Professore, può farci una panoramica delle misure alternative alla detenzione in Italia, in termini numerici? Tra misure alternative dallo stato detentivo e misure alternative dallo stato di libertà, e limitandoci ai soli affidamenti in prova, alle detenzioni domiciliari e alla semilibertà, dovremmo avvicinarci alle 25mila unità. Teniamo poi conto che per effetto perverso della legge Simeone - Saraceni, oggi le esecuzioni sospese superano il numero di 80mila. E se vogliamo aggiungere le sospensioni condizionali della pena, arriviamo a contare circa 180mila pene sospese. Insomma: l’"altro carcere" ha ormai dimensioni più ampie del "vecchio carcere".
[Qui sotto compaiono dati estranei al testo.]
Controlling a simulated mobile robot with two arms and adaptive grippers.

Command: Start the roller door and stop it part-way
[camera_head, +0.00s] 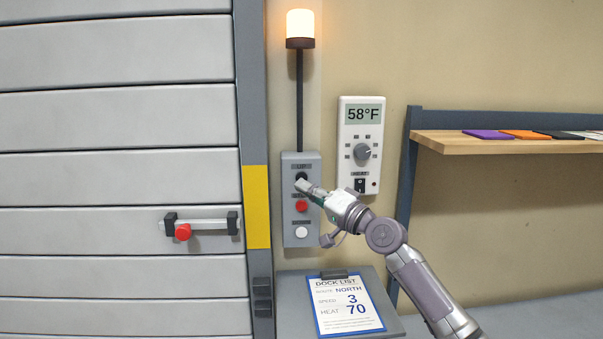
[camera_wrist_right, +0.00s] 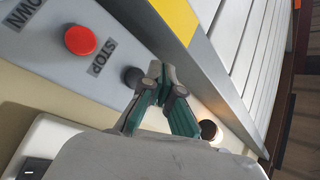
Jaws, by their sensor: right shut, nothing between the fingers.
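The grey control box (camera_head: 289,215) on the wall has a dark top button (camera_head: 301,176), a red button (camera_head: 302,206) and a white button (camera_head: 302,232). My right gripper (camera_head: 303,184) is shut and empty, its tips at the dark button. In the right wrist view the gripper (camera_wrist_right: 157,72) is beside the dark button (camera_wrist_right: 131,77); contact cannot be told. The red button (camera_wrist_right: 80,40) shows there near a STOP label. The grey roller door (camera_head: 110,120) fills the left; panels span the visible opening. Its bottom edge is out of view. My left gripper is not in view.
A lit lamp (camera_head: 300,28) stands above the box. A 58°F thermostat (camera_head: 347,142) hangs to its right. A dock list clipboard (camera_head: 345,305) lies below. A wooden shelf (camera_head: 500,146) is at right. The door has a red-knobbed handle (camera_head: 205,225).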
Qual è l’efficacia e la funzione sociale di queste misure? L’interrogativo sull’efficacia dell’"altro carcere" rispetto alla funzione rieducativa non trova una risposta pronta ed esauriente. Posso solo dire: purtroppo non lo so. Per rispondere scientificamente a questa domanda dovrei avvalermi di ricerche a livello nazionale in cui siano messi a confronto i tassi di recidività di coloro che godono di benefici penitenziari rispetto a chi non ne gode, a parità di ogni altra variabile statisticamente significativa. E in Italia ricerche di questo tipo – in effetti difficili e costose – semplicemente non esistono. In altri paesi invece, come gli Stati Uniti e l’Inghilterra, studi del genere sono stati fatti. Certo, non tutti convincenti e del medesimo livello, ma esistono. Posso però dire che le ricerche migliori pervengono a conclusioni che inducono al pessimismo: non esistono prove scientifiche che il fatto di aver goduto di una qualche misura alternativa riduca il rischio di recidività rispetto a un campione di detenuti comparabile che non ne abbia invece fruito.
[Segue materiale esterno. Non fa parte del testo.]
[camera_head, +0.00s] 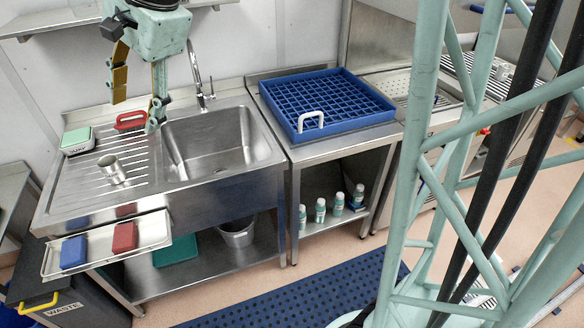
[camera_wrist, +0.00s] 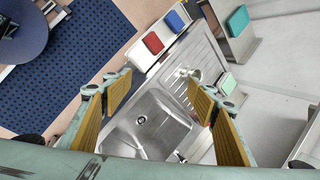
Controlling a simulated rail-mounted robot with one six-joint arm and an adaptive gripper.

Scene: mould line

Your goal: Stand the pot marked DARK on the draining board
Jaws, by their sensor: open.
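A small silver metal pot (camera_head: 113,170) is on the ribbed draining board (camera_head: 78,196) left of the sink and appears upright. I cannot read any marking on it. It shows small in the wrist view (camera_wrist: 193,73), on the draining board (camera_wrist: 208,54). My gripper (camera_head: 136,112) is open and empty, above the back of the draining board and the sink's left side. In the wrist view my gripper (camera_wrist: 162,88) has its fingers wide apart, with the sink and board far below. It is apart from the pot.
The sink basin (camera_head: 215,140) has a tall tap (camera_head: 203,85). A red-handled item (camera_head: 130,120) and a scale (camera_head: 77,141) sit behind the pot. A front shelf (camera_head: 106,243) holds blue and red blocks. A blue rack (camera_head: 325,100) stands to the right. Another silver vessel (camera_head: 503,72) is far right.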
Le persone ammesse alle misure alternative alla detenzione sono sufficientemente supportate dai Servizi sociali e dagli altri organi preposti al buon funzionamento delle misure applicate? Qui la risposta è scontata e secca: no, assolutamente no.
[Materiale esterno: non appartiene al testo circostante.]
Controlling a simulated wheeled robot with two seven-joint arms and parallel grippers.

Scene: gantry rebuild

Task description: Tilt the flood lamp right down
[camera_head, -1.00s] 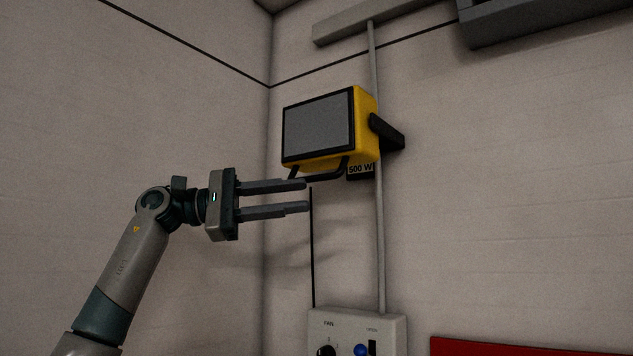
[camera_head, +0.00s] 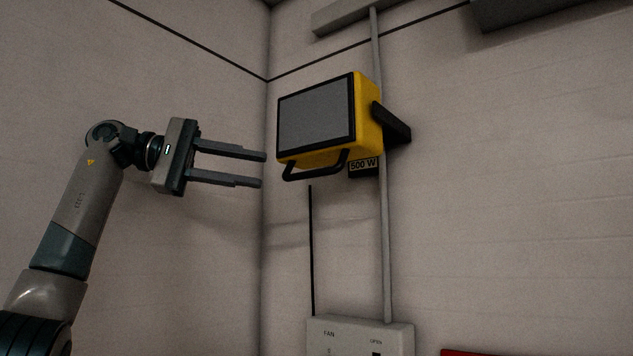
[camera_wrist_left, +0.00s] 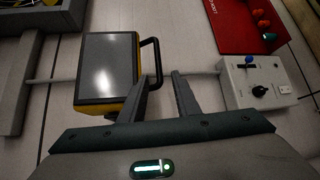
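The flood lamp (camera_head: 316,118) is a yellow housing with a dark-framed grey face, held by a black bracket (camera_head: 391,122) on the wall. Its face points toward the left and slightly down. A black bar handle (camera_head: 316,169) hangs under its lower edge. My left gripper (camera_head: 263,169) is open and empty, to the left of the lamp and apart from the handle in the head view. In the left wrist view the lamp (camera_wrist_left: 107,66) and its handle (camera_wrist_left: 152,62) lie just beyond the open fingers (camera_wrist_left: 160,80). My right gripper is in neither view.
A grey conduit (camera_head: 384,230) runs down the wall behind the lamp to a control box (camera_head: 358,337) marked FAN and OPEN. A 500 W label (camera_head: 363,165) sits under the bracket. In the left wrist view, a red panel (camera_wrist_left: 240,25) stands beside the control box. The wall left of the lamp is bare.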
Secondo lei, quali rimedi giuridici, culturali e sociali potrebbero essere adottati per migliorare la situazione? In astratto potrei indicare mille soluzioni. In concreto invece – cioè politicamente – non ci sono rimedi, per la semplice ragione che il sistema politico non è interessato, se non appunto a parole, a perseguire lo scopo del recupero sociale dei detenuti. Piaccia o non piaccia, questa è la verità. Oggi, in Italia, i percorsi di alternatività operano solo al fine di ridurre il sovraffollamento carcerario. Tutt’altra questione, invece, è domandarsi se lo scopo dell’inclusione sociale dei detenuti e dei condannati attraverso le pratiche trattamentali – laddove questo scopo sia realmente perseguito – sarebbe oggi in grado di raggiungere obiettivi di efficienza. Io, personalmente, ne dubito. Ma so che altri la pensano diversamente. Ritengo che oggi il governo delle eccedenze, all’interno delle necessità strutturali imposte dalla globalizzazione, non consenta di implementare politiche di inclusione sociale, ma solo di produrre ulteriore esclusione. Questo, se vogliamo essere realisti. Se poi vogliamo sognare… Certo, un domani le cose potrebbero anche cambiare. Ma nei tempi brevi ne dubito. Dei tempi lunghi, come diceva un famoso economista inglese, non sono particolarmente interessato, perché saremo già tutti passati nel mondo dei più.
Ci sono parti del nuovo regolamento dell’Ordinamento Penitenziario, modificato nel 2000, che dovrebbero essere ulteriormente riviste? E poi, pensa che nelle cosiddette attività trattamentali ci sia qualcosa che andrebbe modificato? Certo, riforme cosmetiche o di sola ortopedia tecnico-giuridica si possono sempre avanzare. Io stesso non mi sono mai sottratto a questo esercizio per mettere a posto la coscienza cattiva di chi, sulla pelle dei carcerati, ha finito per garantirsi una qualità di vita non proprio disprezzabile. Lo diceva anche Marx, che nella ricchezza prodotta dalla criminalità bisognava includere gli stipendi dei professori universitari di diritto penale e i diritti d’autore dei manuali di diritto penitenziario. Ma appunto: riforme cosmetiche e nulla di più. E di buone intenzioni è lastricata la strada, come quella che porta all’Inferno.
Legge Simeone - Saraceni, numero 165/1998 Varata nel 1998, al termine di un lungo iter parlamentare, consente ai condannati che si trovano a "piede libero" (e hanno una pena inferiore ai tre anni) di poter essere ammessi all’affidamento in prova ai Servizi sociali senza dover entrare in carcere, sempre se sono in possesso di determinati requisiti: una casa, un lavoro, etc. Per i condannati tossicodipendenti il limite di pena per poter essere ammessi, come del resto succede per l’affidamento "normale", è di quattro anni.